In other more developed markets with higher productivity and a higher propensity to invest in companies, the relative sizes of their stock and housing markets are radically different. New Zealand’s housing market is worth 4.2 times GDP and ten times the value of the stock market. America’s housing market is worth just 1.6 times GDP and is only slightly larger than the value of the US stock market.
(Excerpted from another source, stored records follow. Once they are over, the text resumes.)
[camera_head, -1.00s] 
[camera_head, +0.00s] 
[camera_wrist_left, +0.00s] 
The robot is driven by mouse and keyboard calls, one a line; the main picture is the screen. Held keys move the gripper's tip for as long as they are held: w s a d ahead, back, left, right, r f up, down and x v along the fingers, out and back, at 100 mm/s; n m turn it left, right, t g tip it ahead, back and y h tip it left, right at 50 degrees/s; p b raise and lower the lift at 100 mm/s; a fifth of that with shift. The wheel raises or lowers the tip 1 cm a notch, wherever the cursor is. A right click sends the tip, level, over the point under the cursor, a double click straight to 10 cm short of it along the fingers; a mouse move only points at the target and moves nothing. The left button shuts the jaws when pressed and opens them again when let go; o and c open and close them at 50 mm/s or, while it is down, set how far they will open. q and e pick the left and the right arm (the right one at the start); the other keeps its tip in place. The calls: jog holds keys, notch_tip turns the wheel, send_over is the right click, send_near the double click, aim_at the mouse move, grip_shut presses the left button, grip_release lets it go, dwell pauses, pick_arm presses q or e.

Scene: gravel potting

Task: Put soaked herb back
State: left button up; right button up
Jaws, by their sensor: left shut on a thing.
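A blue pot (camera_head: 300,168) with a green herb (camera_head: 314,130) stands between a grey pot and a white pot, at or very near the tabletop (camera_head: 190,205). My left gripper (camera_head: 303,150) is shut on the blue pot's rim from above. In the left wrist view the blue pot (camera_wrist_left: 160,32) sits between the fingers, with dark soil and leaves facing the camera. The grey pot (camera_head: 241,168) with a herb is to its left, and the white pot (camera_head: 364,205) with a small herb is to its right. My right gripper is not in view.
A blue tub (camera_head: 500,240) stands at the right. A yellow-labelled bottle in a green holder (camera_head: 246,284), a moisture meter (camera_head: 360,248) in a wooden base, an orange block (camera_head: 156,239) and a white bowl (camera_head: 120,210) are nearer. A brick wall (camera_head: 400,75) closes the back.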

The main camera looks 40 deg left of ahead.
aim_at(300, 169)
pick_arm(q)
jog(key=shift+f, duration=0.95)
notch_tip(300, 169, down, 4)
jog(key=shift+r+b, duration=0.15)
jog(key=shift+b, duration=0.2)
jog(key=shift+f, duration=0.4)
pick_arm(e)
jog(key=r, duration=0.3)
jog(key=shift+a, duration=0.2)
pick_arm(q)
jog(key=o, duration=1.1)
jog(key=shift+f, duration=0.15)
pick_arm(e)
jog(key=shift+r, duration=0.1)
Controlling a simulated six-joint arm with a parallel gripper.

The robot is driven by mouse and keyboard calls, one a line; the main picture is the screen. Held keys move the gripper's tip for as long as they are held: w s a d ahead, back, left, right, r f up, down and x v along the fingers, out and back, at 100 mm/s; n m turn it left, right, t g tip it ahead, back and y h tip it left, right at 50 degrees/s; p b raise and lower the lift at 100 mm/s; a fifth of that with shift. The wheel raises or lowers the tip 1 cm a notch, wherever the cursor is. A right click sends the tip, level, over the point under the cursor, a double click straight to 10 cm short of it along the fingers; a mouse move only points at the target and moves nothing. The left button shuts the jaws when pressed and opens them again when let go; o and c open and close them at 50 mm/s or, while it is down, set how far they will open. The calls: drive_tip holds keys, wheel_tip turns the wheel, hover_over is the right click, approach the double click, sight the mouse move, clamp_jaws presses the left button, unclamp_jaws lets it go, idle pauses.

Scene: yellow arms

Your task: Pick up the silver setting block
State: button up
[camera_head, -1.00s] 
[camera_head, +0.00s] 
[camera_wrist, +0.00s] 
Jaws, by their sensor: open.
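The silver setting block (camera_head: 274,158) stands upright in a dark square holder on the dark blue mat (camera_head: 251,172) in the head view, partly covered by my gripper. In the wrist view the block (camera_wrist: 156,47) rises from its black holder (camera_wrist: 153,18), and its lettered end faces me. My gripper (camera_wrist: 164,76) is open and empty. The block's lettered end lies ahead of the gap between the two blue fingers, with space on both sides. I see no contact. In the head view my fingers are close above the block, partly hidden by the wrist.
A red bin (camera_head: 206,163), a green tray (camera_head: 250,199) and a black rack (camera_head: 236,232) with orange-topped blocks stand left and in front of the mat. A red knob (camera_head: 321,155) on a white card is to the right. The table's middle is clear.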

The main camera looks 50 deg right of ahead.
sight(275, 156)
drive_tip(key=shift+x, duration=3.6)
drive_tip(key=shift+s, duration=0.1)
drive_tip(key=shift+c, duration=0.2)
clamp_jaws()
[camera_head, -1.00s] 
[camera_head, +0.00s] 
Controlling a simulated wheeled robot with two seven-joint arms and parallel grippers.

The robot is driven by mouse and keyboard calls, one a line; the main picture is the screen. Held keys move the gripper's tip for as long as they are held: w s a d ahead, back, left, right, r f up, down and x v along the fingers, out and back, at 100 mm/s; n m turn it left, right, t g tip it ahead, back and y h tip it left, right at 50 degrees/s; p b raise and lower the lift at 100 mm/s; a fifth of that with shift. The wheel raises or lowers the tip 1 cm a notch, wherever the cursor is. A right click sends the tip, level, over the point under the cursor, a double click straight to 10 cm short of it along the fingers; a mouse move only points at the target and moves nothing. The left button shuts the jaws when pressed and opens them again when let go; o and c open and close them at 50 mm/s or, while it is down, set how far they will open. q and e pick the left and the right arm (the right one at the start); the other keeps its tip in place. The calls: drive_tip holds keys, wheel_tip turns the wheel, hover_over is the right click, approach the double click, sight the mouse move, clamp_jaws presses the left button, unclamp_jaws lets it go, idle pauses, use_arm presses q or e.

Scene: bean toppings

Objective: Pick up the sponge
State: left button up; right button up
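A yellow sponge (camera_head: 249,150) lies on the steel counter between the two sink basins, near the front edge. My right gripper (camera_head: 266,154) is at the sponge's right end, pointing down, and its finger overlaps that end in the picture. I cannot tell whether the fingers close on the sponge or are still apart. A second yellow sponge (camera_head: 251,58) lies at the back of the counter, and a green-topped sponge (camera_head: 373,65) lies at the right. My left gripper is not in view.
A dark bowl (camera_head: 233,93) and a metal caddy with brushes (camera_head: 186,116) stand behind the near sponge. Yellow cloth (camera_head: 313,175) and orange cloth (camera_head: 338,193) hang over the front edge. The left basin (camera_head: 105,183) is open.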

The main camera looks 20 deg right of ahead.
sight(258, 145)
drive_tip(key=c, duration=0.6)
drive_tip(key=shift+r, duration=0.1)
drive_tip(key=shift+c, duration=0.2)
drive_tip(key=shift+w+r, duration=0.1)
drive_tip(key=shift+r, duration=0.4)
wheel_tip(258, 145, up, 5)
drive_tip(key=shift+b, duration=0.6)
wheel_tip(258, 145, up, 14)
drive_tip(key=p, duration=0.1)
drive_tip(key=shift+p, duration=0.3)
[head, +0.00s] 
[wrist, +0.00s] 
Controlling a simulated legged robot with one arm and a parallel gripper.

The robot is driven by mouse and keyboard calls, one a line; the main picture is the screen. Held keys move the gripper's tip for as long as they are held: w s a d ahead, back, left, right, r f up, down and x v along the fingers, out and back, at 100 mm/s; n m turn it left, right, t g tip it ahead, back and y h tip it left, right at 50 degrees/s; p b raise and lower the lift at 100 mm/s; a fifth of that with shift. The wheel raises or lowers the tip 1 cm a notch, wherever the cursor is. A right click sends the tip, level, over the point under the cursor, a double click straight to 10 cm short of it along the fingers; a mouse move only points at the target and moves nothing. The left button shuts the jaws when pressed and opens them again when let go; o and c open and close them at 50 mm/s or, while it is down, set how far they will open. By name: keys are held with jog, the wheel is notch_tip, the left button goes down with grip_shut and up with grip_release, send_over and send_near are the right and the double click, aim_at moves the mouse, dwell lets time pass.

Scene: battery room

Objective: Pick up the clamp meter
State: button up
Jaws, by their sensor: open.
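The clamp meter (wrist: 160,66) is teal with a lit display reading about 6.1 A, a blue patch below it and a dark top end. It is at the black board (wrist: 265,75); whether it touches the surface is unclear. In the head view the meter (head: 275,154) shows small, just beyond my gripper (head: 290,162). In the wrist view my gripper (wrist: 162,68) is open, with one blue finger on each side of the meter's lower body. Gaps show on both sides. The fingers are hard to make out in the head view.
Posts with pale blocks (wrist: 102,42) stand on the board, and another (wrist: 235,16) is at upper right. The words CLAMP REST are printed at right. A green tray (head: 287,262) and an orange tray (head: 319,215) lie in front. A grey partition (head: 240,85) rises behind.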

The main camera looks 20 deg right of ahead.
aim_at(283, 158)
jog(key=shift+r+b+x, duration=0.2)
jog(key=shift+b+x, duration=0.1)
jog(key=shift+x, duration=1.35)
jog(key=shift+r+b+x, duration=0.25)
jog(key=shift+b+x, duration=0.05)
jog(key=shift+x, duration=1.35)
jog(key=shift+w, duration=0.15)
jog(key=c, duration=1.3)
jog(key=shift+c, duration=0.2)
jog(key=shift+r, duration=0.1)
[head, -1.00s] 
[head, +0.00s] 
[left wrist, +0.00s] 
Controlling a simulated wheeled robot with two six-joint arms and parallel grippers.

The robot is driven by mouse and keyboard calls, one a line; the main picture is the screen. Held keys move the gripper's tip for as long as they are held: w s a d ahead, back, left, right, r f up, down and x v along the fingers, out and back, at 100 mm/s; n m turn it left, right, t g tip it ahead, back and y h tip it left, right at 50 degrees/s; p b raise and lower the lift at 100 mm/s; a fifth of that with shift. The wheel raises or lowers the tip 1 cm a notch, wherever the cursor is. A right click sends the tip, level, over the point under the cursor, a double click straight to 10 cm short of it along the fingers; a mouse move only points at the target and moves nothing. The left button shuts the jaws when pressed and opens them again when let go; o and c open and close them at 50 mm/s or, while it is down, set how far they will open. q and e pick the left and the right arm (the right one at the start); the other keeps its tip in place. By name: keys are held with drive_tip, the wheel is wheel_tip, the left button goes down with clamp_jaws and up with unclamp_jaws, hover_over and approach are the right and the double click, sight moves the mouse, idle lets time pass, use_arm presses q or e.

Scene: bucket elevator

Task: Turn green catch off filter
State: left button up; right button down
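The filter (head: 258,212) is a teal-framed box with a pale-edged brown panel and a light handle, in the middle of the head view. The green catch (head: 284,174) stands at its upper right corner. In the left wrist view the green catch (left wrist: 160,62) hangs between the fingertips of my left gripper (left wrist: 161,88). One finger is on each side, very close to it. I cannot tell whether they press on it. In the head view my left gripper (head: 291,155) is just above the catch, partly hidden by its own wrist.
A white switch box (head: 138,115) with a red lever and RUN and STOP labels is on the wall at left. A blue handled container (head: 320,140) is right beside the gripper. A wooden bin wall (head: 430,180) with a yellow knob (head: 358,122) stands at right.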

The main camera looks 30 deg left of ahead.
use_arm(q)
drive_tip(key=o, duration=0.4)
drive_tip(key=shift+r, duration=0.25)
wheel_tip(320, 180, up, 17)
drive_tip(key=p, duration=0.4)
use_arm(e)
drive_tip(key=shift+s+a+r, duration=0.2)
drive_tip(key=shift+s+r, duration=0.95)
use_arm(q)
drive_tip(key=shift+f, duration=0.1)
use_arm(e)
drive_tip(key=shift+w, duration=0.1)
The Government also used to talk a lot about increasing the export share of the economy from 30 percent when it took office in 2008 to 40 percent by 2025. Increasing the share of exports is seen as important because exporters tend to be more productive and competitive than local ones. More international engagement is seen as a key way of ‘diffusing’ more productive technologies and techniques used overseas out into the local economy. But the Government has failed to make any progress in lifting that share. It has actually gone slightly backwards over the last eight years, due in part to a currency that the Reserve Bank has repeatedly said is over-valued.
So what could be done?
The debate often circles back to the way investment in land and property is treated for taxation purposes. Leveraged investments in land and property are treated no differently to other assets, but the sheer fact that land can be leveraged much more easily than other assets and the interest can be offset for tax purposes means land is favoured.
Most think that some form of land taxation or a capital gains tax would shift the incentives towards investing in businesses and productive machinery and exports, rather than in land and houses.
Many would also like to see more favourable treatment of research and development investment.